GIVEN REQUEST
Copy, exactly and only, the lines from the one with "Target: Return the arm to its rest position" up to and including the one with "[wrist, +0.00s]", leaving pictures out.

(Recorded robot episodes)

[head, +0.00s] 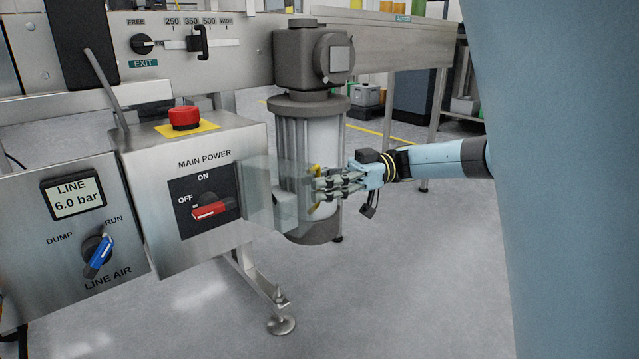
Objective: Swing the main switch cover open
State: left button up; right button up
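The main switch cover (268,190) is a clear, see-through flap at the right side of the MAIN POWER box. It stands swung out to the right, off the switch plate. The red switch handle (211,211) is uncovered and points toward OFF. A yellow edge piece (313,211) shows at the cover's outer end. My right gripper (319,187) reaches in from the right, its fingertips at this yellow piece. The fingers overlap it, so I cannot tell whether they grip it, touch it or stand apart. My left gripper is out of view.
A red emergency button (185,117) on a yellow plate tops the switch box (150,165). A grey motor-like cylinder (316,130) stands just behind the cover. The LINE AIR panel (60,260) with a blue knob is at left. Floor below the gripper is clear.

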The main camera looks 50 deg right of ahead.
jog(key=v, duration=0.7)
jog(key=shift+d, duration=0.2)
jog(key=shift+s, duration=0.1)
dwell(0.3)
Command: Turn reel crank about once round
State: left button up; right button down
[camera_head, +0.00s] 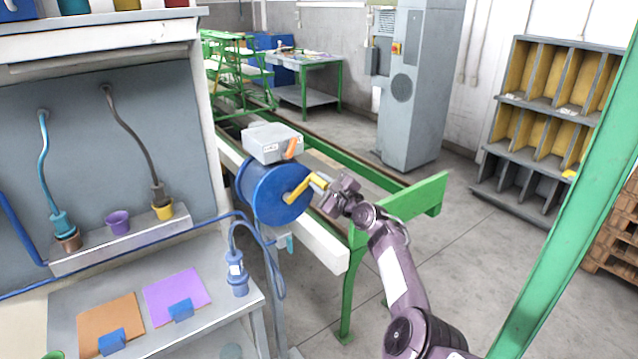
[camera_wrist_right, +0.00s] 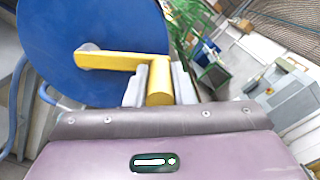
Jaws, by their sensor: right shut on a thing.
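The blue reel (camera_head: 262,194) stands beside the white beam, with a yellow crank (camera_head: 299,190) on its face. In the head view the crank arm points up and to the right from the hub. My right gripper (camera_head: 328,190) is at the crank's outer end, shut on its handle. In the right wrist view the blue reel (camera_wrist_right: 85,45) fills the upper left. The yellow crank (camera_wrist_right: 115,58) runs from the hub to the right, and its handle (camera_wrist_right: 160,82) lies between my right gripper's fingers (camera_wrist_right: 158,85). My left gripper is not in view.
A grey box (camera_head: 271,143) with an orange lever sits above the reel. A green frame (camera_head: 400,208) is right beside my right arm. A workbench with cables, cups and coloured sheets (camera_head: 177,294) is at the left. A green post (camera_head: 570,200) stands at the right.

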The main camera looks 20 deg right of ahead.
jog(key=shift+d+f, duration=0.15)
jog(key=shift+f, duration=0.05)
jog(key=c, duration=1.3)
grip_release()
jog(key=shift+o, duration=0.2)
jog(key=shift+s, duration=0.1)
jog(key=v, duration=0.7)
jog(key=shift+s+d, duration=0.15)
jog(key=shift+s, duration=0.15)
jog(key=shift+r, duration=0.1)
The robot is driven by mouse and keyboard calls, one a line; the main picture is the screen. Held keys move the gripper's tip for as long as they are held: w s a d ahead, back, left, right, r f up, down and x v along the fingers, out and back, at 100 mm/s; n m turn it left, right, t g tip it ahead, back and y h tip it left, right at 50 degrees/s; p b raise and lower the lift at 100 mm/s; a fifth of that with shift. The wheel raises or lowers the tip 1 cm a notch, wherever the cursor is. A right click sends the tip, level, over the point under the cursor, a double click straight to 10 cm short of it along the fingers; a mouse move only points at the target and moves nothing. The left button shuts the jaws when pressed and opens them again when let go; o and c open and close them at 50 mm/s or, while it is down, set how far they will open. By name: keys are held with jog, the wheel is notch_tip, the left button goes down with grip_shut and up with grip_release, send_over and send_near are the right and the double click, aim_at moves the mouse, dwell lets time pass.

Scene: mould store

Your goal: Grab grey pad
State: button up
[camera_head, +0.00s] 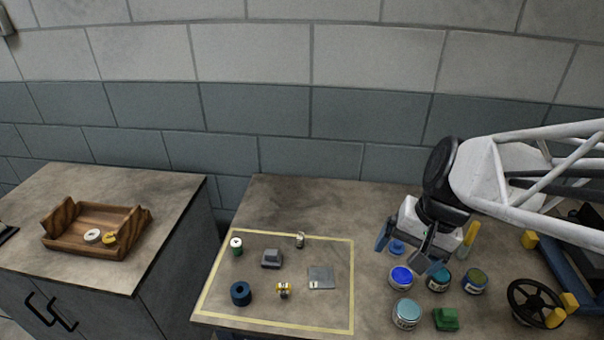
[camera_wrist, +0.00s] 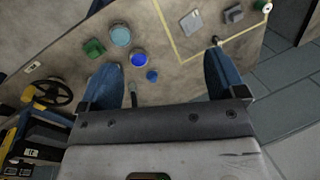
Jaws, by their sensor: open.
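A flat grey square pad (camera_head: 322,277) lies inside the yellow tape outline on the table, with a small pale patch at its lower left corner. It also shows in the wrist view (camera_wrist: 191,21) near the top. A thicker grey block (camera_head: 271,258) sits to its left, also in the wrist view (camera_wrist: 233,14). My gripper (camera_head: 400,256) is open and empty, held above the table to the right of the outline, over the paint pots. In the wrist view its two blue fingers (camera_wrist: 162,62) are spread apart, with the pad beyond them.
Several pots (camera_head: 406,313), a green block (camera_head: 446,319) and a handwheel (camera_head: 535,303) stand right. A wooden tray (camera_head: 75,244) is on the left cabinet.

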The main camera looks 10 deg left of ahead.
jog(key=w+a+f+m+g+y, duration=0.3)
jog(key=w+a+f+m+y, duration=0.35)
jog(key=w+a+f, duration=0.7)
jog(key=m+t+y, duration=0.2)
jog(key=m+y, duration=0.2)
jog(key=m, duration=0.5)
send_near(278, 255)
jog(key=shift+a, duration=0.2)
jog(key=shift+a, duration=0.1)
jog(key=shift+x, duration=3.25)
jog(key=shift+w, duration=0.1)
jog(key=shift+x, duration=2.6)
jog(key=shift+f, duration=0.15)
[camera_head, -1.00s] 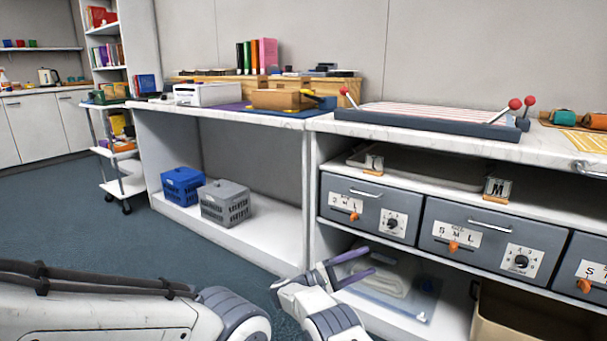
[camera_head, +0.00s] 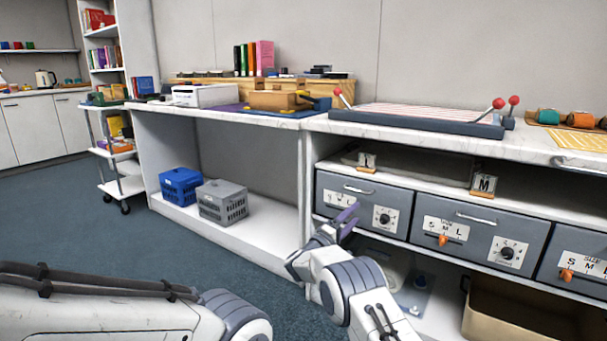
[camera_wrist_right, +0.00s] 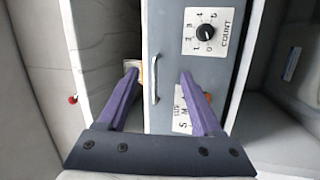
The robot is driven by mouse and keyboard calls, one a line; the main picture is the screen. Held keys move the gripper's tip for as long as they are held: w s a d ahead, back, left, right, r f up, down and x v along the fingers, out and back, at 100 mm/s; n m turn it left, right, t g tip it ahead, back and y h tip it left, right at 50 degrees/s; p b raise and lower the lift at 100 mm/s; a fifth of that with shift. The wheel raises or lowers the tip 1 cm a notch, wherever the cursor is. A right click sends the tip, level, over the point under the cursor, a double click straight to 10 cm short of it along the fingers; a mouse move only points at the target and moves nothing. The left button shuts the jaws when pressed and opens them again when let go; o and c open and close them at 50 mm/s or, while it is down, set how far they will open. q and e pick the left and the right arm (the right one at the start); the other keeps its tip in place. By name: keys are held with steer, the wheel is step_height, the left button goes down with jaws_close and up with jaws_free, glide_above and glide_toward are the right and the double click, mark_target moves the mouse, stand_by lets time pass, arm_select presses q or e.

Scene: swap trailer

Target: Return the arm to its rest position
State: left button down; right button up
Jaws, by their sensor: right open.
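My right gripper (camera_head: 343,219) is in front of the leftmost grey drawer (camera_head: 336,185) in the head view. It is open with nothing between its purple fingers. In the right wrist view my right gripper (camera_wrist_right: 160,75) shows its two fingers spread apart, with the drawer front and its bar handle (camera_wrist_right: 154,80) behind them. I cannot tell whether a fingertip touches the drawer. Part of my left arm shows at the lower left of the head view, but its gripper is out of view.
Drawers with dials and orange sliders sit under the white counter (camera_head: 430,135). A cardboard box (camera_head: 480,318) stands below them. A blue crate (camera_head: 181,187) and a grey crate (camera_head: 222,202) sit on the low shelf. Open floor (camera_head: 90,225) lies at the left.

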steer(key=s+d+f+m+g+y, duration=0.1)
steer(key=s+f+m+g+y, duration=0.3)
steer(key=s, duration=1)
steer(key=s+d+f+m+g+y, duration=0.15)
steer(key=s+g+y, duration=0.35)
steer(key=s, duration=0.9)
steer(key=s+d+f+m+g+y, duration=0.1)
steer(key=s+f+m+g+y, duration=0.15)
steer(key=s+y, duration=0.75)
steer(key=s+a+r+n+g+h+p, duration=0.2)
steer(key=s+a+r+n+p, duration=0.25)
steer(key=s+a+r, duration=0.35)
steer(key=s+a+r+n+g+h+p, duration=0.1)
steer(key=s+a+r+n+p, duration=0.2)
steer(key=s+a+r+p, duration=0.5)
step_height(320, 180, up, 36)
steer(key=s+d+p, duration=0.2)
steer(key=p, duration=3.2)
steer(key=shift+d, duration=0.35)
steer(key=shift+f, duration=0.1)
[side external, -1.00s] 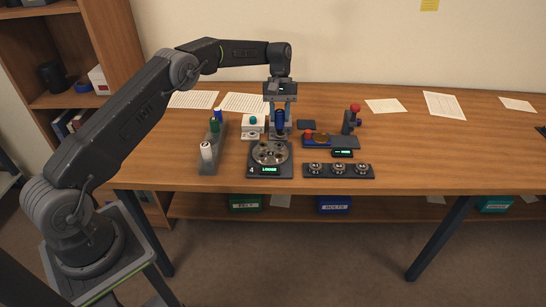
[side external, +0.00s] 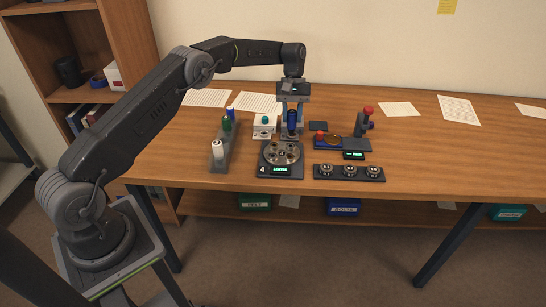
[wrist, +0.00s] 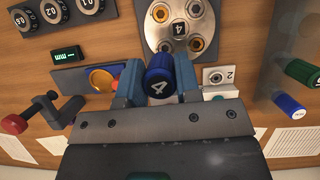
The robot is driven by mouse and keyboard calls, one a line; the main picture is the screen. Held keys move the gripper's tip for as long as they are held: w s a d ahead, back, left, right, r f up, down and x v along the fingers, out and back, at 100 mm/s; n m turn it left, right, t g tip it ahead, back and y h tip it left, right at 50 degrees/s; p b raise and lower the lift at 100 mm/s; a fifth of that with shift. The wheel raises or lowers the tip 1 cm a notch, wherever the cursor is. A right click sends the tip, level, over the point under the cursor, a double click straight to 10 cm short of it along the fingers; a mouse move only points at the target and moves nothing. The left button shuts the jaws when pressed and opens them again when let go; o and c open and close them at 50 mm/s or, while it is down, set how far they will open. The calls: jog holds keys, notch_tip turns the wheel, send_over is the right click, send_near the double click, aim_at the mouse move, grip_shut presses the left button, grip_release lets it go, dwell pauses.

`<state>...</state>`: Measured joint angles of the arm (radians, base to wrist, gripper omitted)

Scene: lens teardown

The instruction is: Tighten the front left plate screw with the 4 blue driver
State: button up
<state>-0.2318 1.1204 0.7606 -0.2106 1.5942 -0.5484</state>
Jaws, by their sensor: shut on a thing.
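My gripper (side external: 292,116) is shut on the blue driver (side external: 292,122), just behind the round metal plate. In the wrist view the driver's blue cap (wrist: 158,86) bears a white 4 and sits between both jaws. Its tip is hidden. The metal plate (side external: 270,153) rests on a dark base (side external: 262,172) marked 4, with a green display too small to read. The wrist view shows part of the plate (wrist: 180,45), with a central 4 hub, gold-ringed screws (wrist: 197,44) and grey ones (wrist: 163,46). I cannot tell which screw is front left.
A grey rack (side external: 218,160) with white, green and blue handles stands left. A white box with a teal button (side external: 265,123) is behind the plate. A blue tray (side external: 325,142) and red-knobbed device (side external: 364,120) are right. A dark strip (side external: 350,178) holds three round parts.

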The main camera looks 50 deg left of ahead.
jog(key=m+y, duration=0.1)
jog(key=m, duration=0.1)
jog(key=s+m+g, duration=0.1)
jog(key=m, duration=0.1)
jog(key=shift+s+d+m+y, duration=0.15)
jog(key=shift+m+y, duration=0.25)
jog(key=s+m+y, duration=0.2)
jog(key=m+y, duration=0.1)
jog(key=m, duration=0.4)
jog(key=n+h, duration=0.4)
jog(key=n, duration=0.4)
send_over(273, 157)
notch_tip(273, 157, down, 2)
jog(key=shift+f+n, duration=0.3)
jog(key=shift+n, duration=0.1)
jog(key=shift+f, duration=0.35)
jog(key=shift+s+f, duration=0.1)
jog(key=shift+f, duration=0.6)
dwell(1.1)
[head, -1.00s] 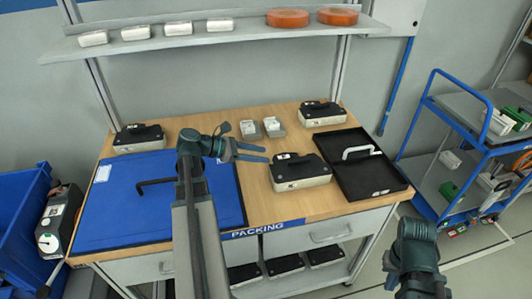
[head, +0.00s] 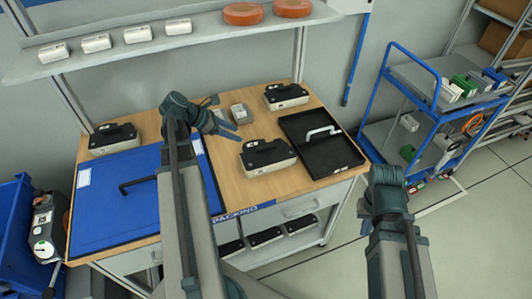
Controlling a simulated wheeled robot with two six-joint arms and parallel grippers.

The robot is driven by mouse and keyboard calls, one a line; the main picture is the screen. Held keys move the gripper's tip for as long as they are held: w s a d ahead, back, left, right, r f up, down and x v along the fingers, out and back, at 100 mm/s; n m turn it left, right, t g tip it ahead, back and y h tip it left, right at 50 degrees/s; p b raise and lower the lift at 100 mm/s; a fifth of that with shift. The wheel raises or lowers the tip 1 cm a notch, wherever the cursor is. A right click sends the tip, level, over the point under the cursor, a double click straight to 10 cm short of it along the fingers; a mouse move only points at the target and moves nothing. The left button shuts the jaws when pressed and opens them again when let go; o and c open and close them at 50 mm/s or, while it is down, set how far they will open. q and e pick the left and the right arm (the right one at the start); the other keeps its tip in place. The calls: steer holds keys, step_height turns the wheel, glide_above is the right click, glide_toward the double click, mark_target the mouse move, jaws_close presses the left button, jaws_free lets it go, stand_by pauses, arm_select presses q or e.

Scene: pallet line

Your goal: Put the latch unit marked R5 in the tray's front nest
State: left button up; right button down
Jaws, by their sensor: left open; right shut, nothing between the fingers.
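Three black-and-pale latch units stand on the wooden packing table: one at the front middle (head: 267,160), one at the back right (head: 287,97) and one at the back left (head: 114,140). I cannot read an R5 mark on any. The black tray (head: 345,166) lies at the table's right, beside the front-middle unit, with a pale handle over it. Its nests are not distinct, and I see no unit in it. My left gripper (head: 232,128) is open and empty, above the table to the upper left of the front-middle unit. Of my right arm only links show; its fingers are hidden.
A blue board (head: 110,215) with a black handle covers the table's left. Small grey-white parts (head: 240,113) stand at the back middle. A shelf (head: 200,40) with white boxes and orange discs hangs above. A blue cart (head: 415,110) stands at the right, a blue bin (head: 20,220) at the left.

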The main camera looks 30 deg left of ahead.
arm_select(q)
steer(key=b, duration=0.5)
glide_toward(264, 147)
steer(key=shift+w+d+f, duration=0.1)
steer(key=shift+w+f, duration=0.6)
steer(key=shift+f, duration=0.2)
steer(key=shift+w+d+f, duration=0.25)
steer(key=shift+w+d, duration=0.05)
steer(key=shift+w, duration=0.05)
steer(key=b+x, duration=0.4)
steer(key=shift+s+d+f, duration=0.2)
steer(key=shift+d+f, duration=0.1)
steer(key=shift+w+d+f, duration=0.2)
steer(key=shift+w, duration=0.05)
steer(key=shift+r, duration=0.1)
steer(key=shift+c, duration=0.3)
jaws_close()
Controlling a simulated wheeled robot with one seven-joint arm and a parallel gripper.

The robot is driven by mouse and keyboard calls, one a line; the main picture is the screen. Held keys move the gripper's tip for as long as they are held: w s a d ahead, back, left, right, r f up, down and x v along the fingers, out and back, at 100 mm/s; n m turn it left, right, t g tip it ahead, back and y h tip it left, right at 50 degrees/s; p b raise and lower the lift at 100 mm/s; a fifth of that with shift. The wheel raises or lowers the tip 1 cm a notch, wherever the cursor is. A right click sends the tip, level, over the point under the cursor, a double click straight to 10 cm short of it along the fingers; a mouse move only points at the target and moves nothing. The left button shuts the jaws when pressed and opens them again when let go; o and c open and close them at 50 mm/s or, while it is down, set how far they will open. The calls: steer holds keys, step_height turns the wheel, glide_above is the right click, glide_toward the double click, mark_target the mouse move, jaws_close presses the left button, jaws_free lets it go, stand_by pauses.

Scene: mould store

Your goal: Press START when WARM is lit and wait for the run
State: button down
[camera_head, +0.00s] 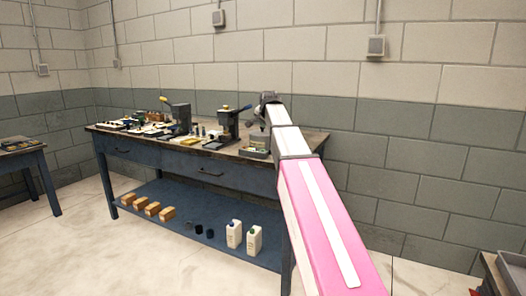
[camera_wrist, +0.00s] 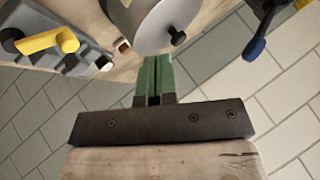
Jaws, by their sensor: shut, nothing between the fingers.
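In the wrist view my gripper (camera_wrist: 152,62) shows two green fingers side by side, shut and empty. A round grey disc-like part (camera_wrist: 165,22) with a black knob is just beyond the fingertips; I cannot tell whether they touch. In the head view my arm reaches over the right part of the blue workbench (camera_head: 230,175), its dark wrist above the top; the fingers cannot be made out there. A small grey box-like unit (camera_head: 255,153) sits on the bench below the wrist. I cannot make out a START button, a WARM lamp or any lettering in either view.
Presses with levers (camera_head: 228,122) and small tools stand on the bench to the left. The wrist view shows a yellow handle (camera_wrist: 48,42) at left and a dark-blue handle (camera_wrist: 254,47) at right. White bottles (camera_head: 234,233) and wooden blocks (camera_head: 152,208) stand on the lower shelf.

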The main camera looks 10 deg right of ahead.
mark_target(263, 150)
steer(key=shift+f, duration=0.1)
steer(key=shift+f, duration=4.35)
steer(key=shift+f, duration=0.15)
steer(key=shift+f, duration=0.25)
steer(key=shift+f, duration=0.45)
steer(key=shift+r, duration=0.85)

ANSWER IN FULL
Target: Return the arm to its rest position
State: left button down; right button up
Jaws, by their sensor: right open.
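My right gripper (camera_head: 343,219) is in front of the leftmost grey drawer (camera_head: 336,185) in the head view. It is open with nothing between its purple fingers. In the right wrist view my right gripper (camera_wrist_right: 160,75) shows its two fingers spread apart, with the drawer front and its bar handle (camera_wrist_right: 154,80) behind them. I cannot tell whether a fingertip touches the drawer. Part of my left arm shows at the lower left of the head view, but its gripper is out of view.
Drawers with dials and orange sliders sit under the white counter (camera_head: 430,135). A cardboard box (camera_head: 480,318) stands below them. A blue crate (camera_head: 181,187) and a grey crate (camera_head: 222,202) sit on the low shelf. Open floor (camera_head: 90,225) lies at the left.

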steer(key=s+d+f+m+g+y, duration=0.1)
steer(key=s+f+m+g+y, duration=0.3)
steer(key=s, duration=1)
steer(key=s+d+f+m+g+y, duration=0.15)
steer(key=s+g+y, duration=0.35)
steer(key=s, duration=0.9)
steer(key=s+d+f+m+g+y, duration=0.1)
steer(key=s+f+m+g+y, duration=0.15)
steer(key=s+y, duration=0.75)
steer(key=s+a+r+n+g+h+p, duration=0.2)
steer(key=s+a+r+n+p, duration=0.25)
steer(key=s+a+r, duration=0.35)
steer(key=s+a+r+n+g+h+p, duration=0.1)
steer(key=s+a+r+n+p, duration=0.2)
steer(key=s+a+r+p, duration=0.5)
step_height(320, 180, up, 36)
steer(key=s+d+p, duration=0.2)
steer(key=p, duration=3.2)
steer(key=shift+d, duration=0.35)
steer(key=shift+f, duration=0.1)
[side external, -1.00s] 
[side external, +0.00s] 
[wrist, +0.00s] 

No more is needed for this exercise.